Transcribe the material verbatim in full; the pictures do not belong in the copy.
↓
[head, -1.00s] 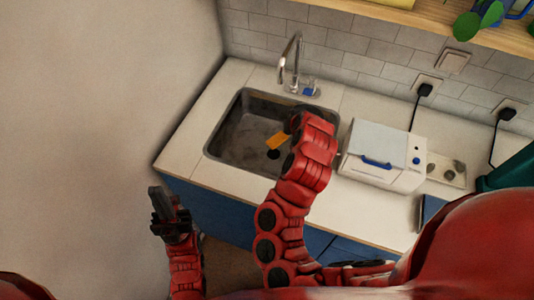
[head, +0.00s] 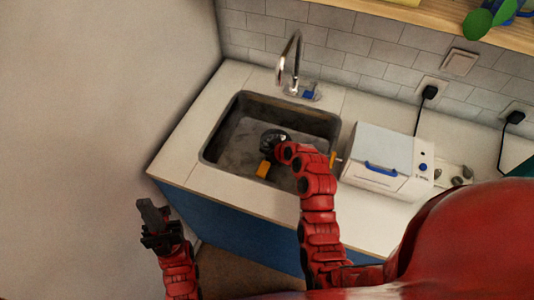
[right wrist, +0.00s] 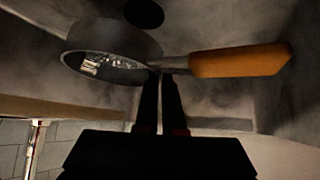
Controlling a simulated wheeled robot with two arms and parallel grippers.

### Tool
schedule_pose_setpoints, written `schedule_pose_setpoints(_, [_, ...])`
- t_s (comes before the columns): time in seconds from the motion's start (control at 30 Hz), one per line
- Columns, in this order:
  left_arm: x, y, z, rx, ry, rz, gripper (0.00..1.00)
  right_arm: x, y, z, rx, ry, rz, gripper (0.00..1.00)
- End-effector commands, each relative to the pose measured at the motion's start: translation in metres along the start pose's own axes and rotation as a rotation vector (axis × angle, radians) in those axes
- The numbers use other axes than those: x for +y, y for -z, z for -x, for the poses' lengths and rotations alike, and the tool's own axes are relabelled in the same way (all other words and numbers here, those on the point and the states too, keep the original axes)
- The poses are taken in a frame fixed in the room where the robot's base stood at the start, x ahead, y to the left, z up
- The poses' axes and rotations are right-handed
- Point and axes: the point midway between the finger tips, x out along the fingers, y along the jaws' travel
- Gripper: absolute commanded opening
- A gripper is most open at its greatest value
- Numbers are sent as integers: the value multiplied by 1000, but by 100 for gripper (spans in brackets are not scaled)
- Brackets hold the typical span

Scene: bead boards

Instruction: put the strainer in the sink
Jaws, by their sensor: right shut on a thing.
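The strainer shows in the right wrist view as a grey round bowl (right wrist: 112,45) with an orange handle (right wrist: 240,60). My right gripper (right wrist: 160,82) is shut on it where the handle meets the bowl. In the head view my right gripper (head: 275,140) is over the sink (head: 225,150); the orange handle (head: 263,169) shows below it, while the bowl is mostly hidden. I cannot tell whether the strainer touches the sink floor. My left gripper (head: 155,217) is in front of the counter, away from the sink, and its jaw gap is unclear.
The faucet (head: 293,62) stands behind the sink. A white appliance with a blue handle (head: 385,155) stands to the right. A small orange piece (head: 332,160) shows between them. The counter left of the sink (head: 192,135) is clear.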

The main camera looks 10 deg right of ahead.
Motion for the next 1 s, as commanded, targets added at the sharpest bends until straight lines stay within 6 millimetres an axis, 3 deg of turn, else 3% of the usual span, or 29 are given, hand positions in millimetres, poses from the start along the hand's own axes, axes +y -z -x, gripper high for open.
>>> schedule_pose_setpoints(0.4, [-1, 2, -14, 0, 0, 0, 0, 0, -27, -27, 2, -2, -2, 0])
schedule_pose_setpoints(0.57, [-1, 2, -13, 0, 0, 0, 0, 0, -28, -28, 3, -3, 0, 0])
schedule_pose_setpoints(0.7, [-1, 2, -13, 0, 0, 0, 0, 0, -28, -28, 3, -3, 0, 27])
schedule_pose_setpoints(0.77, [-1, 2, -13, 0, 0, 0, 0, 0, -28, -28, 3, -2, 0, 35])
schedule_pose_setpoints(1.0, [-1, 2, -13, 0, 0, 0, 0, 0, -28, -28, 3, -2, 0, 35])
↑
__Exercise result__:
[head, -1.00s] 
[head, +0.00s] 
[right wrist, +0.00s] 
Controlling a simulated wheeled robot with two arms and parallel grippers.

### Tool
schedule_pose_setpoints, written `schedule_pose_setpoints(_, [_, ...])`
- t_s (comes before the columns): time in seconds from the motion's start (control at 30 Hz), one per line
- Columns, in this order:
  left_arm: x, y, z, rx, ry, rz, gripper (0.00..1.00)
  right_arm: x, y, z, rx, ry, rz, gripper (0.00..1.00)
- End-effector commands, each relative to the pose measured at the motion's start: translation in metres along the start pose's own axes and rotation as a rotation vector (axis × angle, radians) in those axes
- The numbers use other axes than those: x for +y, y for -z, z for -x, for the poses' lengths and rotations alike, and the tool's own axes are relabelled in the same way (all other words and numbers here, those on the point and the states too, keep the original axes)
- The poses are taken in a frame fixed in the room where the robot's base stood at the start, x ahead, y to the left, z up
- The poses' axes and rotations are right-handed
- Point and axes: the point midway between the finger tips, x out along the fingers, y along the jaws' travel
- Gripper: absolute commanded opening
- A gripper is most open at its greatest value
- Numbers are sent as integers: the value multiplied by 1000, but by 100 for gripper (spans in brackets are not scaled)
- Brackets hold the typical span

Scene: bead boards

Instruction: put the strainer in the sink
Jaws, by their sensor: right shut on a thing.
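The strainer shows in the right wrist view as a grey round bowl (right wrist: 112,45) with an orange handle (right wrist: 240,60). My right gripper (right wrist: 160,82) is shut on it where the handle meets the bowl. In the head view my right gripper (head: 275,140) is over the sink (head: 225,150); the orange handle (head: 263,169) shows below it, while the bowl is mostly hidden. I cannot tell whether the strainer touches the sink floor. My left gripper (head: 155,217) is in front of the counter, away from the sink, and its jaw gap is unclear.
The faucet (head: 293,62) stands behind the sink. A white appliance with a blue handle (head: 385,155) stands to the right. A small orange piece (head: 332,160) shows between them. The counter left of the sink (head: 192,135) is clear.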

The main camera looks 10 deg right of ahead.
Motion for the next 1 s, as commanded, targets added at the sharpest bends until straight lines stay within 6 millimetres an axis, 3 deg of turn, else 3% of the usual span, or 29 are given, hand positions in millimetres, poses from the start along the hand's own axes, axes +y -z -x, gripper high for open.
>>> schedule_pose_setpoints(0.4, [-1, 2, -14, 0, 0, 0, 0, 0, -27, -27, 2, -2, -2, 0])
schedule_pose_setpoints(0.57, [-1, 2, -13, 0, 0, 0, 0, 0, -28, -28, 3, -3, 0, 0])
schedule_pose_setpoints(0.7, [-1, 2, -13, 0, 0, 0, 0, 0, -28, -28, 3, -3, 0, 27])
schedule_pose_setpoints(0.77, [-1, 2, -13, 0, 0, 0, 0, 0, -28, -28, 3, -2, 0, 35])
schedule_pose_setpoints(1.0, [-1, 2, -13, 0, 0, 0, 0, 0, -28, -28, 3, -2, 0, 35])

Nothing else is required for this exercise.